▸ **Your task**
A verbatim copy is needed of the lines from the one containing "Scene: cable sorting" down to the one containing "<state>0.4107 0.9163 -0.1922", inclusive. Print it with no pictures.

- - - -

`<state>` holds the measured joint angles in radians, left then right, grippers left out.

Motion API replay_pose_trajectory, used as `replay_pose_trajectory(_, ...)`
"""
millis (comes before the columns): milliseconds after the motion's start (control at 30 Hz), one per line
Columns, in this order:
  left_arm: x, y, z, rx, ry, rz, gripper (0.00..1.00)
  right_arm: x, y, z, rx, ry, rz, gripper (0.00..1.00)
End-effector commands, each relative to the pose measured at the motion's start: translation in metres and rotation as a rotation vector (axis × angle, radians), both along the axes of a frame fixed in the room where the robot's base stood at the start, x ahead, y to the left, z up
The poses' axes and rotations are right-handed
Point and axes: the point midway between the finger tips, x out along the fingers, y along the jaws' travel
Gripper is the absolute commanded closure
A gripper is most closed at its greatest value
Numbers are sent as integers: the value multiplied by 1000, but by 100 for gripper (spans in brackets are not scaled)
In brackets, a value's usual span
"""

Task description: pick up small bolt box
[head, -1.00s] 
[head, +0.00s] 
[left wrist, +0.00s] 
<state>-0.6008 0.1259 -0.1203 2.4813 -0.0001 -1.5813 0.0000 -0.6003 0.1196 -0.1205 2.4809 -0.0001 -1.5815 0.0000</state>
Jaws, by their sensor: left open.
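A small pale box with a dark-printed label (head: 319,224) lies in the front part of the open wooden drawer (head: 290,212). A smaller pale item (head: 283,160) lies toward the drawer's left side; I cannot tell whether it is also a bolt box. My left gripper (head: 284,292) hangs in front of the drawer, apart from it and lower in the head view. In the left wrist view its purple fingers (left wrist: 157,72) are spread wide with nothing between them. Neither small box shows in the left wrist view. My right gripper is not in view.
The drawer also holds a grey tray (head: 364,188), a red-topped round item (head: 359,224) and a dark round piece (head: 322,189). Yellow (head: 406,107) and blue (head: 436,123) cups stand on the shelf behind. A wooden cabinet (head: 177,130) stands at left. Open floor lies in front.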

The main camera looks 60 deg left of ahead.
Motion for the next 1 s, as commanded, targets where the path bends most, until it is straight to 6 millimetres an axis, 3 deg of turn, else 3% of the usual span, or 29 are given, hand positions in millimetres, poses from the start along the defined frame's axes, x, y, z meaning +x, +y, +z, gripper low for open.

- - - -

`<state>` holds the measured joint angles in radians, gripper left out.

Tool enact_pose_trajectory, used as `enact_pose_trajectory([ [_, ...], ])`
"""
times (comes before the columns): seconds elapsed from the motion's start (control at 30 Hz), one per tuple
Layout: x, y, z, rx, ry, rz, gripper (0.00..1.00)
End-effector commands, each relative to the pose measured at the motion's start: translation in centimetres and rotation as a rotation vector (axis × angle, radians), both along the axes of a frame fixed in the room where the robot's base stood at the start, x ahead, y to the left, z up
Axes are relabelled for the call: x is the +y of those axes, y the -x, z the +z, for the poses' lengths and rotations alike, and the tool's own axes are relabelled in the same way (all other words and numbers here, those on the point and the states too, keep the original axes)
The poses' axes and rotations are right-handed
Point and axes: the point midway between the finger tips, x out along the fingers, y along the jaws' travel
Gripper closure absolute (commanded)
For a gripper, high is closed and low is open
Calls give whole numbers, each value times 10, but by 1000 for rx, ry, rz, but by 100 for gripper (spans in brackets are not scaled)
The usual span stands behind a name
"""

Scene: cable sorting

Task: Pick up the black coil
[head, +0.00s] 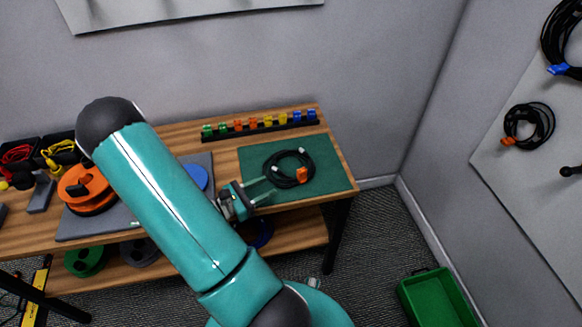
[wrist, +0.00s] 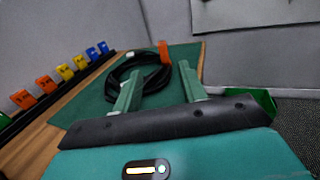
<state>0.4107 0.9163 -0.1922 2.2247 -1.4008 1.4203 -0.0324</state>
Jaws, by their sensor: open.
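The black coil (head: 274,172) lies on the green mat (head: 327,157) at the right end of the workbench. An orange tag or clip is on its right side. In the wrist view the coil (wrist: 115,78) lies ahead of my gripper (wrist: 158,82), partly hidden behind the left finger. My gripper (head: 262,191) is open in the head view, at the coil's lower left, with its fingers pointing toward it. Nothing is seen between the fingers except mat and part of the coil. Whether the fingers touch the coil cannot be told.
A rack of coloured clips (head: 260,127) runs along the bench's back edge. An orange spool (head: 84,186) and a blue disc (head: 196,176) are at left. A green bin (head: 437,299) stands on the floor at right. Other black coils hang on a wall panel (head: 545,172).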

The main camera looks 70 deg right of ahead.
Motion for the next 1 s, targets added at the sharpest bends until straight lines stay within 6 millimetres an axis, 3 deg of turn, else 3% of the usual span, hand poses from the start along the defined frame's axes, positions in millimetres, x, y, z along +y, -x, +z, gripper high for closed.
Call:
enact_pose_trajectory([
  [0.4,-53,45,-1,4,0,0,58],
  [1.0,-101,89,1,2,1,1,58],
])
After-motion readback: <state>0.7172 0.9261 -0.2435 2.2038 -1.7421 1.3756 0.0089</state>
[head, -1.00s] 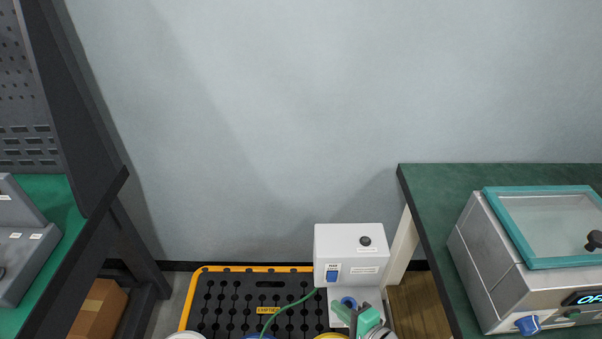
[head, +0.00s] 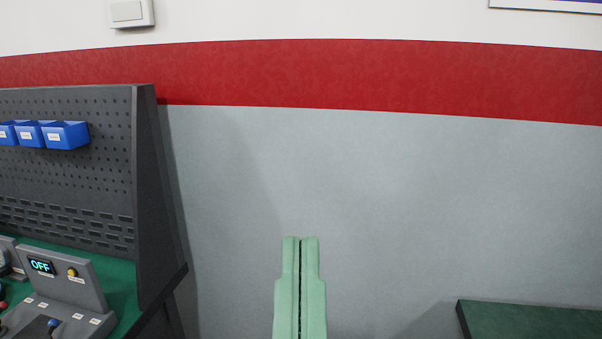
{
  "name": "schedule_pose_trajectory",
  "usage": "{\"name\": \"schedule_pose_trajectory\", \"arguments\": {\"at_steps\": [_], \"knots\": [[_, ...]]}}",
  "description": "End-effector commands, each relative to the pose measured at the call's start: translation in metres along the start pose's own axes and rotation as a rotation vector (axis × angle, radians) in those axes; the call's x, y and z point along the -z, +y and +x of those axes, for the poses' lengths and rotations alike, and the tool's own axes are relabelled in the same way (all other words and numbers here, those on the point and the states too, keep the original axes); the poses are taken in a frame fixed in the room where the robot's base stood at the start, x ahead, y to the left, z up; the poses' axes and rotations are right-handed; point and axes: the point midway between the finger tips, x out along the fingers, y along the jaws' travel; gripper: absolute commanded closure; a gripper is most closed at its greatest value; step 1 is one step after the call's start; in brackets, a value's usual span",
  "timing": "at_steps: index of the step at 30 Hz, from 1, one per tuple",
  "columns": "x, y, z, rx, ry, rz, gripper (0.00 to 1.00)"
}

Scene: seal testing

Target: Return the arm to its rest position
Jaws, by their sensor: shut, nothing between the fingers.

- - - -

▸ **The solution**
Scene: cable sorting

Task: Pick up the black coil
[head, +0.00s] 
[wrist, +0.00s] 
<state>0.4107 0.9163 -0.1922 2.2247 -1.4008 1.4203 -0.0324</state>

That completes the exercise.